═════ Record extracts

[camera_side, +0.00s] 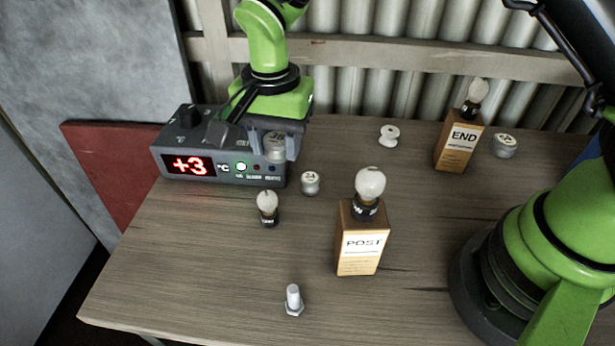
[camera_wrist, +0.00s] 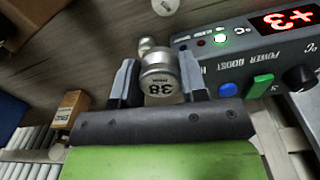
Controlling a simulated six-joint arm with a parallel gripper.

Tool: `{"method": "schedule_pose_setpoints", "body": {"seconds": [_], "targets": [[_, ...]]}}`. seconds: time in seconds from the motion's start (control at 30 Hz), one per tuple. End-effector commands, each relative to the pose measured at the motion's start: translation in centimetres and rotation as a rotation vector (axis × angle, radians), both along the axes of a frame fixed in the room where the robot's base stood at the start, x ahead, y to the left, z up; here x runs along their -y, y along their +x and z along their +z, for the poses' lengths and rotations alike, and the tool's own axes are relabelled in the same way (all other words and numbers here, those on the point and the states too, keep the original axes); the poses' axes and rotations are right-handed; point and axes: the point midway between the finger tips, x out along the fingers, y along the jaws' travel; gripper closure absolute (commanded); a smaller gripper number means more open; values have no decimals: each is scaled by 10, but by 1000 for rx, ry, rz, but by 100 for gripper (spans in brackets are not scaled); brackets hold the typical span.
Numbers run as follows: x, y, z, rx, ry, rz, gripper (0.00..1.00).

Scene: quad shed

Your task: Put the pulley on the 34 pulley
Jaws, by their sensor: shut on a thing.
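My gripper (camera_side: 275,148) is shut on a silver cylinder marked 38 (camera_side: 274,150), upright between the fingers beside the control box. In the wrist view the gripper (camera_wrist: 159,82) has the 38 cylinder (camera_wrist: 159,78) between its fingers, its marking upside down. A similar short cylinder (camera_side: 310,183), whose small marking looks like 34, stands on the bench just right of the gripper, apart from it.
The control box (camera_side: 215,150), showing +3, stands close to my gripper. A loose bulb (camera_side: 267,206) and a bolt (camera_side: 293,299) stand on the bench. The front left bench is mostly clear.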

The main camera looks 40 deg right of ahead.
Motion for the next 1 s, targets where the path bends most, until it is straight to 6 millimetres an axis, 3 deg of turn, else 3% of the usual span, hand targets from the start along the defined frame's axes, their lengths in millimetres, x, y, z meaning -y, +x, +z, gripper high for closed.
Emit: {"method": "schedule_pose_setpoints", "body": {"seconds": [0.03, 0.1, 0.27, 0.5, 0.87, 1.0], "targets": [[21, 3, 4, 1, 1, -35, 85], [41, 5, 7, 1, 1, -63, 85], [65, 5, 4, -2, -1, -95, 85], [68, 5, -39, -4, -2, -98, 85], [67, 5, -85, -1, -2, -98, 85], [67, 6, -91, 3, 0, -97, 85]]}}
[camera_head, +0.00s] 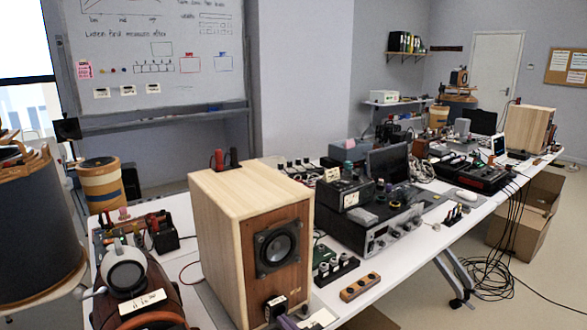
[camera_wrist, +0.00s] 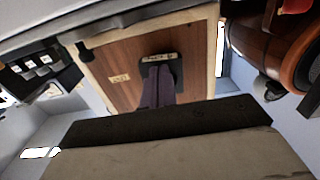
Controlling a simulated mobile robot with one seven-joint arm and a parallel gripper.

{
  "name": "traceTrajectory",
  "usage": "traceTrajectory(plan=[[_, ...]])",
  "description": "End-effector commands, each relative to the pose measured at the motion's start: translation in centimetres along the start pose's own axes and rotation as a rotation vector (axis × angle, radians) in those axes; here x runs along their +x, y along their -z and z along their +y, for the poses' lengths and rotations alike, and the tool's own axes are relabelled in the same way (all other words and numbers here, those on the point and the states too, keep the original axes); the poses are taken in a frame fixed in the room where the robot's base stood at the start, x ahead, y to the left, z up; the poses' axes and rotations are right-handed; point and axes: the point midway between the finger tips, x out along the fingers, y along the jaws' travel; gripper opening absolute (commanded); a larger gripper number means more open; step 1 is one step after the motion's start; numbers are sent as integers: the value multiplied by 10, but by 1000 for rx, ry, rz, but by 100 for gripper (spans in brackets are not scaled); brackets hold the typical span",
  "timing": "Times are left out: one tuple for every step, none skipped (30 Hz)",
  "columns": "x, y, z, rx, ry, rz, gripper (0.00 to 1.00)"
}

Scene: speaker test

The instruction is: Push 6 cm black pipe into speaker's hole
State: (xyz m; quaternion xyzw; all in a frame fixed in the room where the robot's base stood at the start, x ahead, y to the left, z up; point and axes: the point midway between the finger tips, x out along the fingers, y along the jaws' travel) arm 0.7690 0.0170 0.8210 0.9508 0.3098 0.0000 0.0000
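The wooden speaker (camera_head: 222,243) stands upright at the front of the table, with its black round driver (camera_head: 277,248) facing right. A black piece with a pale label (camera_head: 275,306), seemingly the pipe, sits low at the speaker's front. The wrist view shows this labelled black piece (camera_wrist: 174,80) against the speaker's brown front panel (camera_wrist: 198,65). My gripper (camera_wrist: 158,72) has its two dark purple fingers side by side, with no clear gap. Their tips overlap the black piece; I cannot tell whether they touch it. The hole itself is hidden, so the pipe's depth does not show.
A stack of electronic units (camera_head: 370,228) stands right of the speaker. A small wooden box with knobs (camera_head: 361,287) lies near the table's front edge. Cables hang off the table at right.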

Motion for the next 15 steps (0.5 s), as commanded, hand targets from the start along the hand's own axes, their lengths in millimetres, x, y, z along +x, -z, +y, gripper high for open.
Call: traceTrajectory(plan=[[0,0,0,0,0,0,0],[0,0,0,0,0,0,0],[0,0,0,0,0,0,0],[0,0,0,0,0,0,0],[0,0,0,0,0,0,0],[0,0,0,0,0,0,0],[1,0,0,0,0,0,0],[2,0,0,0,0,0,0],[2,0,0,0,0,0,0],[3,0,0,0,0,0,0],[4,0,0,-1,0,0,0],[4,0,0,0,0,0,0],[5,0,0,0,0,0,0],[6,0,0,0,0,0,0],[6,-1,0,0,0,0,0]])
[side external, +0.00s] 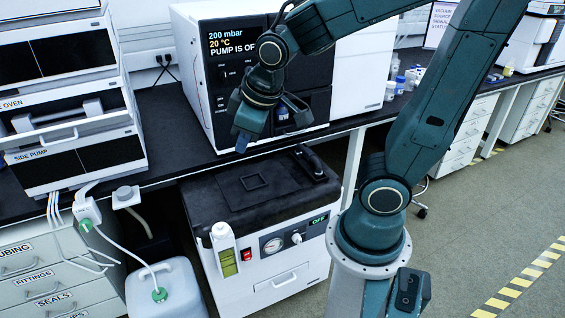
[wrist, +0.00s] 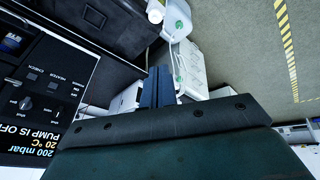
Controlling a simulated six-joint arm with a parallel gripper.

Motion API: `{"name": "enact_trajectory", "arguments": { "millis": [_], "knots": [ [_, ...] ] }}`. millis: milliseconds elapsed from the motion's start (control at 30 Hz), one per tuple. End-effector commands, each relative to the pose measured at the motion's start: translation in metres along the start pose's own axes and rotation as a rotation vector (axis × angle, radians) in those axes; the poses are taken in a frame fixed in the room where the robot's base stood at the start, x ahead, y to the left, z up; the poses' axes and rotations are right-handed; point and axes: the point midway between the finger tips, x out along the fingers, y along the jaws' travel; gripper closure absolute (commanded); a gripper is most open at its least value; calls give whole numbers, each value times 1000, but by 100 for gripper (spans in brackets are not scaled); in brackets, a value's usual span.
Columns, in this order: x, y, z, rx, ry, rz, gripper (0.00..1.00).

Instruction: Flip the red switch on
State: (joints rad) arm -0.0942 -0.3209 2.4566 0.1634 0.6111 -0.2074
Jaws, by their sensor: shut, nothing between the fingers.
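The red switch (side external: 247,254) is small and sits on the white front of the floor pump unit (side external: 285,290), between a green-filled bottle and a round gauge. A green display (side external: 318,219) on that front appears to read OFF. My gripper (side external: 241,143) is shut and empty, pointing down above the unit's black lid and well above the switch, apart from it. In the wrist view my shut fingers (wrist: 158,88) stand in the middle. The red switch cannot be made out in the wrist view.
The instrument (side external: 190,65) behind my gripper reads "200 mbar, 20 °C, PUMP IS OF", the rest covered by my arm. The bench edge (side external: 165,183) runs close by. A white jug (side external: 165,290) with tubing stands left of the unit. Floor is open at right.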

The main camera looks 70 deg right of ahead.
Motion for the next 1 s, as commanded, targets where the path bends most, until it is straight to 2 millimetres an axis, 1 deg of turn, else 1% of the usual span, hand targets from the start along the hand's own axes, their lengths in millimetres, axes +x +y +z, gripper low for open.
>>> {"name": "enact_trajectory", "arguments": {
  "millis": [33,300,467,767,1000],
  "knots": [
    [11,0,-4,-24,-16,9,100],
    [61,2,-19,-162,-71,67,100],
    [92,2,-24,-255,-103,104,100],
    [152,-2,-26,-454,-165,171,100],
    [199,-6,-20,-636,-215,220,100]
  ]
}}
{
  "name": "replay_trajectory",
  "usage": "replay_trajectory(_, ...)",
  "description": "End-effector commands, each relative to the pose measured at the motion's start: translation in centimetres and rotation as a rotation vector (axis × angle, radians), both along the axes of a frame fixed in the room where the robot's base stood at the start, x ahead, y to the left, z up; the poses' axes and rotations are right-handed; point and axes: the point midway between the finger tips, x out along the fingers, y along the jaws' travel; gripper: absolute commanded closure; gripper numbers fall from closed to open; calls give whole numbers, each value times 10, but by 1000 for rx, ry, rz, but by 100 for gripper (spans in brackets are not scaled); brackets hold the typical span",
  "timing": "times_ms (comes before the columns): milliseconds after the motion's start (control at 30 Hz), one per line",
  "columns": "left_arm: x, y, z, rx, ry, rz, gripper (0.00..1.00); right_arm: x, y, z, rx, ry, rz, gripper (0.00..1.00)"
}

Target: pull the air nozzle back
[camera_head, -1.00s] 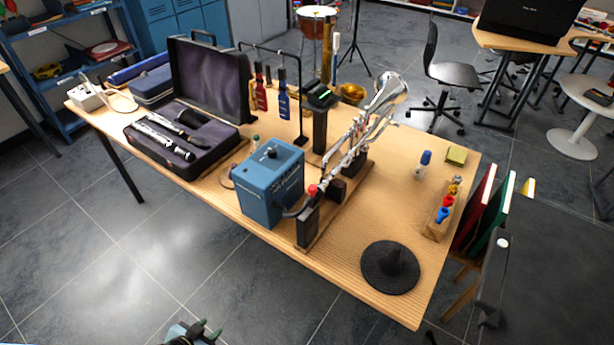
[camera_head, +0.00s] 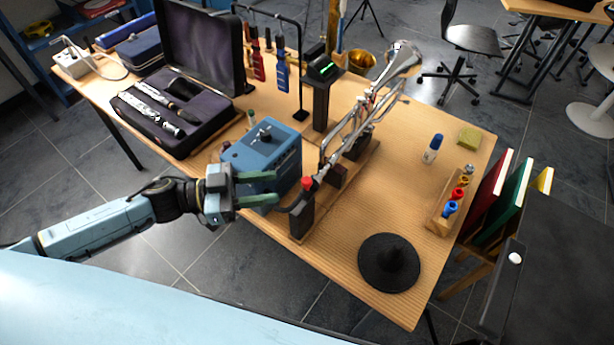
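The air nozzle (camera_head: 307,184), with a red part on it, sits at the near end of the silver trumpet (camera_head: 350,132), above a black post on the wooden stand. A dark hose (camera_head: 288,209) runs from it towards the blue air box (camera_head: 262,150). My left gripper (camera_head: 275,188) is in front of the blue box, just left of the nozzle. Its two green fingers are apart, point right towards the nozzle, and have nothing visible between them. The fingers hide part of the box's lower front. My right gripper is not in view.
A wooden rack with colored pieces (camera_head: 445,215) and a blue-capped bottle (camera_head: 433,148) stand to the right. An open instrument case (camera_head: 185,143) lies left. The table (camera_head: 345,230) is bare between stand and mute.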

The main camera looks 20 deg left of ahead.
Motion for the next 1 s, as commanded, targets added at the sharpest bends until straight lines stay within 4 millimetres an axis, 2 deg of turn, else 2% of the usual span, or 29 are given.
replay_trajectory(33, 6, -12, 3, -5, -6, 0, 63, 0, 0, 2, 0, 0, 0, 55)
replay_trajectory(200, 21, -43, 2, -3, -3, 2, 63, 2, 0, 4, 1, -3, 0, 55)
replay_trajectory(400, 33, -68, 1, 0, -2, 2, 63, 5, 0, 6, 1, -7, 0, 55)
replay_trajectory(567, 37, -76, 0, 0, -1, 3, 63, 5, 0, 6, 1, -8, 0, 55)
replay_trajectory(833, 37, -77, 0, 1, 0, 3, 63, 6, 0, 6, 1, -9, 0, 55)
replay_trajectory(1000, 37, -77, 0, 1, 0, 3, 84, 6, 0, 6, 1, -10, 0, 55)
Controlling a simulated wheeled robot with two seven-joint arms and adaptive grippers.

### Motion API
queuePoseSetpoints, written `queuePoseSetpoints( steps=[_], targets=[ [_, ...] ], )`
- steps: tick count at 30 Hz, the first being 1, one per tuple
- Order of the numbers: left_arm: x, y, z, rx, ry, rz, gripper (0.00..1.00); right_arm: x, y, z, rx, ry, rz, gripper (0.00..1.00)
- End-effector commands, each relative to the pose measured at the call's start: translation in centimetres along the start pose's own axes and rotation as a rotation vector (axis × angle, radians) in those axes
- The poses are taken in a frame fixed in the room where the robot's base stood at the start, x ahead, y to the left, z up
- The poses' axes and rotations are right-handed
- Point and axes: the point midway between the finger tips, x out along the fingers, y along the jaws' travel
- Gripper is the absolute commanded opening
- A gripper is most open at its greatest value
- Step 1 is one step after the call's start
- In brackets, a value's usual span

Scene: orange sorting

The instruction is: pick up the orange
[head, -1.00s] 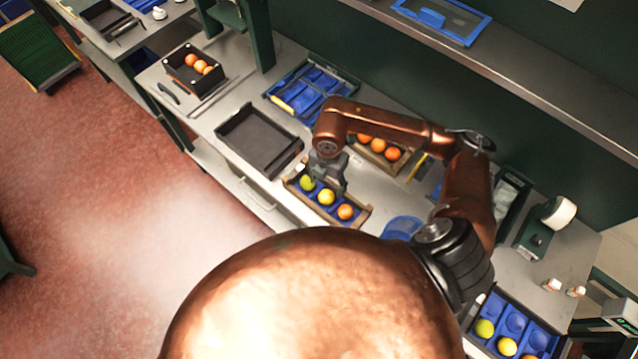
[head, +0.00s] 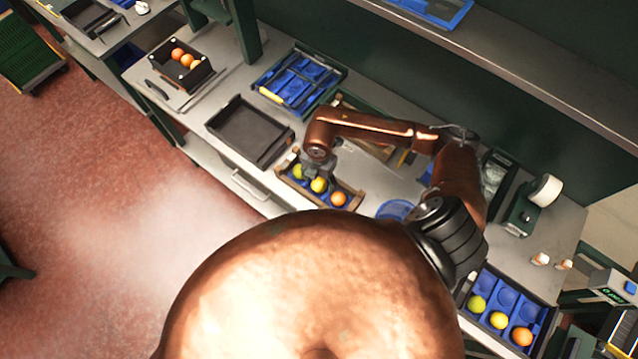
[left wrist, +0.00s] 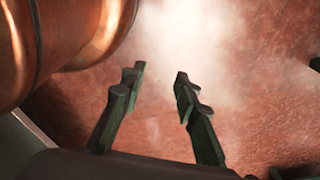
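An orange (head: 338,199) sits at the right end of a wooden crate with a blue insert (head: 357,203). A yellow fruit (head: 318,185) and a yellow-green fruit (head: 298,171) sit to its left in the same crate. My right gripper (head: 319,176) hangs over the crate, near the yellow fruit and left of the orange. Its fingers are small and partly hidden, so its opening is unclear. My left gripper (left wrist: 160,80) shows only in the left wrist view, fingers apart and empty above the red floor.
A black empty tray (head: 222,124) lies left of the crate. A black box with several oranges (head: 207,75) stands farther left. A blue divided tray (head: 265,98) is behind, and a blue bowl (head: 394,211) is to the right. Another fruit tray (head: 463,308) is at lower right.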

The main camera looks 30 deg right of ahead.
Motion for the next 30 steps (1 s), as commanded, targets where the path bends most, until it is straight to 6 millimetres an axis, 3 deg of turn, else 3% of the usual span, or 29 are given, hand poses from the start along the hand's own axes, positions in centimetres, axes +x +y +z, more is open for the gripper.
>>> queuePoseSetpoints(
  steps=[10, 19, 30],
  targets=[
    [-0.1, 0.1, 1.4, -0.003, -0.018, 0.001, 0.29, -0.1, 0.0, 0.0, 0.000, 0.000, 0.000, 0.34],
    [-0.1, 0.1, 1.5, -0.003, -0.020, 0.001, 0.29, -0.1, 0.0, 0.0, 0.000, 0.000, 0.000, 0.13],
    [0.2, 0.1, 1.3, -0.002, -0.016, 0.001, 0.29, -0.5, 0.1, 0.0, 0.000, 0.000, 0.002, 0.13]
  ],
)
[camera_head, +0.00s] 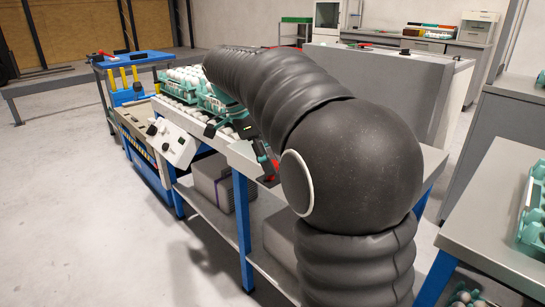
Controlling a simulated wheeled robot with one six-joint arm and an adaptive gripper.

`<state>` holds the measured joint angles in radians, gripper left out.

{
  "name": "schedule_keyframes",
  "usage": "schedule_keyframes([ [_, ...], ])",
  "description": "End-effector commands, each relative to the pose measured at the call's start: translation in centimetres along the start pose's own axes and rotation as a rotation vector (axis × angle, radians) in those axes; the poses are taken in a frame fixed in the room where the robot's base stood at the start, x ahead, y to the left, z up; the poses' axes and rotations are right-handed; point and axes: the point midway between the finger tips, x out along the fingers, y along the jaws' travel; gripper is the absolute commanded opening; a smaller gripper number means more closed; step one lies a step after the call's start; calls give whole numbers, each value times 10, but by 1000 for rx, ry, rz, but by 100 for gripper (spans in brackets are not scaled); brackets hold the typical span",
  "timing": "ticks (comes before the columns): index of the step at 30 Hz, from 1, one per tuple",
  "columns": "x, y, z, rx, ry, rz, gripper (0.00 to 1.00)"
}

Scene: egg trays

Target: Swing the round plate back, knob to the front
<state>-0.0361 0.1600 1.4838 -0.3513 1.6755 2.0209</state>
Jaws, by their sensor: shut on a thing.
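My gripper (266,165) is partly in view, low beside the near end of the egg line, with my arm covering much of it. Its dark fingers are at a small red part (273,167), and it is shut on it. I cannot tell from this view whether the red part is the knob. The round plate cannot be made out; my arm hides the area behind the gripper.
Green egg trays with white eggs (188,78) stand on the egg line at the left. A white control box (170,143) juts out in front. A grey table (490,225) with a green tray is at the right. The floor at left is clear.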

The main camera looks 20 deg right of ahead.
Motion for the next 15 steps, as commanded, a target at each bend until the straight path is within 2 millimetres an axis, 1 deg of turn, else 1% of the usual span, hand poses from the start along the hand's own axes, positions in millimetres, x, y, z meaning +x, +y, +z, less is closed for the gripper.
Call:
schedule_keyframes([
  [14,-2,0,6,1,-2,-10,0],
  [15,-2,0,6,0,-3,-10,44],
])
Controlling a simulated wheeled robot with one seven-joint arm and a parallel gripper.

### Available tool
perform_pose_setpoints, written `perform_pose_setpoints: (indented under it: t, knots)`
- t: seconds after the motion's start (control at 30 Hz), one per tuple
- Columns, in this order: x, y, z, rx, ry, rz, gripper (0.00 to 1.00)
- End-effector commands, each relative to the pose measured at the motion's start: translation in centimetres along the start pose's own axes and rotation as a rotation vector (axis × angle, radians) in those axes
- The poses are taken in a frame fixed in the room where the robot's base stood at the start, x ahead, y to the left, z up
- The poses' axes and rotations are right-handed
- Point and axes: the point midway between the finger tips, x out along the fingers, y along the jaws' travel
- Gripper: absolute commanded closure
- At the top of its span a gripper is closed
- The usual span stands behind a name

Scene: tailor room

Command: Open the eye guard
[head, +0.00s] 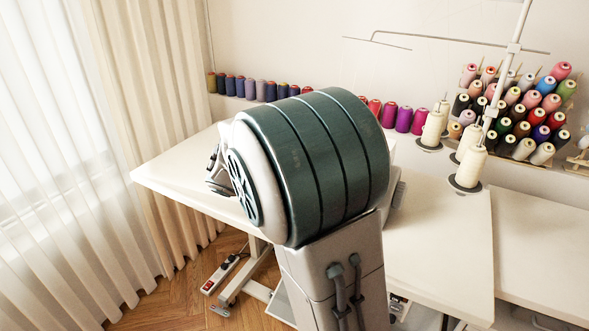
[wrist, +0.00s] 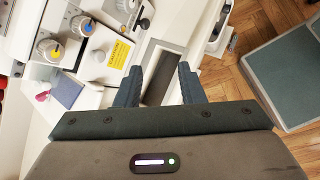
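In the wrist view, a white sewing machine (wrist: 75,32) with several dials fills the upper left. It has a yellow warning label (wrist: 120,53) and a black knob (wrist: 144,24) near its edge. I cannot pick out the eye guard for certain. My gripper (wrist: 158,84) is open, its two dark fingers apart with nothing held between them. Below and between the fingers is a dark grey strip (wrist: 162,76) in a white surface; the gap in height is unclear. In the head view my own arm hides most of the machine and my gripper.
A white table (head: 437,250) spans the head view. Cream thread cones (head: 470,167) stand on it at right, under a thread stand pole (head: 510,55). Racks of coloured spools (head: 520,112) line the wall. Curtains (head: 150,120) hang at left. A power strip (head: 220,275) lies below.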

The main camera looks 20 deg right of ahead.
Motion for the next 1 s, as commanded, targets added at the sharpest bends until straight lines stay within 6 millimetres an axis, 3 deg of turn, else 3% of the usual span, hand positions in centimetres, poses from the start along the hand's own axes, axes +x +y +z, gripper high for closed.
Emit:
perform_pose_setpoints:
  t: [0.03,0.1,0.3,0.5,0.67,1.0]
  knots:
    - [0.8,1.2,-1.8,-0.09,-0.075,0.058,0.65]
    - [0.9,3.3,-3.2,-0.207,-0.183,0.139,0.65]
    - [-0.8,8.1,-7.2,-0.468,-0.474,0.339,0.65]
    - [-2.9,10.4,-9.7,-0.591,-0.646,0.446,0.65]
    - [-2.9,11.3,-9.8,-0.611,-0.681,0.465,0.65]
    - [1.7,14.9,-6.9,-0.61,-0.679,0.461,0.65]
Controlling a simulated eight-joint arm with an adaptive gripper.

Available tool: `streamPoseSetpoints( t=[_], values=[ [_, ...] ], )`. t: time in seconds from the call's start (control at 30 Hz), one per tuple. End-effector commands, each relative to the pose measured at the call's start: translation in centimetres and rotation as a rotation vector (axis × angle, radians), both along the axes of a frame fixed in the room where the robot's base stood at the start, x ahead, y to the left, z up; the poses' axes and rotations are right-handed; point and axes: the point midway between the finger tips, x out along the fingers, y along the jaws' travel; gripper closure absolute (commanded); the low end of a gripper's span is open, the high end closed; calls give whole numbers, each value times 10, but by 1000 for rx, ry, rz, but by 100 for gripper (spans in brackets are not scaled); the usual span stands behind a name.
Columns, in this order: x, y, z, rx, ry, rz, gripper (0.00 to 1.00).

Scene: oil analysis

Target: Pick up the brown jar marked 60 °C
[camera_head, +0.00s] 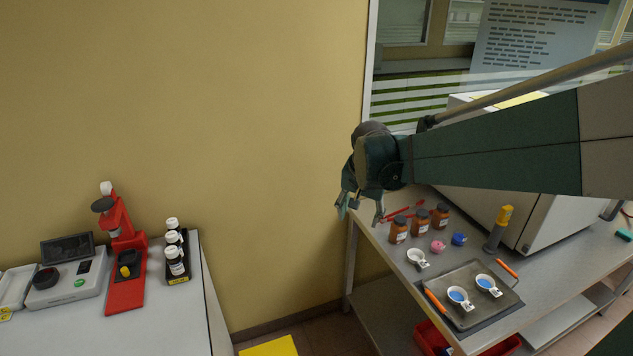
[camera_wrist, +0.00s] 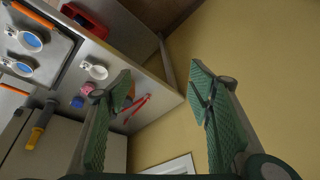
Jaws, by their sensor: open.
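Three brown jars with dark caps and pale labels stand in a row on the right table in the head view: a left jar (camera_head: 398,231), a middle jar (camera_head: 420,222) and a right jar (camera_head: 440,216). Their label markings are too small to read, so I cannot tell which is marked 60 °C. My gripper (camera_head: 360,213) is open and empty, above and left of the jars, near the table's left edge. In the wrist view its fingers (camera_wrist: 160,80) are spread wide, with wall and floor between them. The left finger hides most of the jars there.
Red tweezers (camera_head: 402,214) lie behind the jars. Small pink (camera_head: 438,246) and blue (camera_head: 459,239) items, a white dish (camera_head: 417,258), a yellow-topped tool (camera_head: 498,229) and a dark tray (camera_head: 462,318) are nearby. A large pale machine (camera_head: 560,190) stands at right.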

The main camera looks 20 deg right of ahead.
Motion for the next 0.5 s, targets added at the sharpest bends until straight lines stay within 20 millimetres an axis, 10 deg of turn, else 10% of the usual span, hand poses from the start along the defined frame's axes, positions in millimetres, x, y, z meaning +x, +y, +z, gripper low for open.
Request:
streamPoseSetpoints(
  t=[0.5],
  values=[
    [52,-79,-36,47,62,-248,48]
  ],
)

══════════

### Aim
Transcribe the lines above from the one with "Scene: speaker test" through the one with "The instruction is: Push". Include both ends and leave out every other line.

### Expected answer
Scene: speaker test

The instruction is: Push 6 cm black pipe into speaker's hole

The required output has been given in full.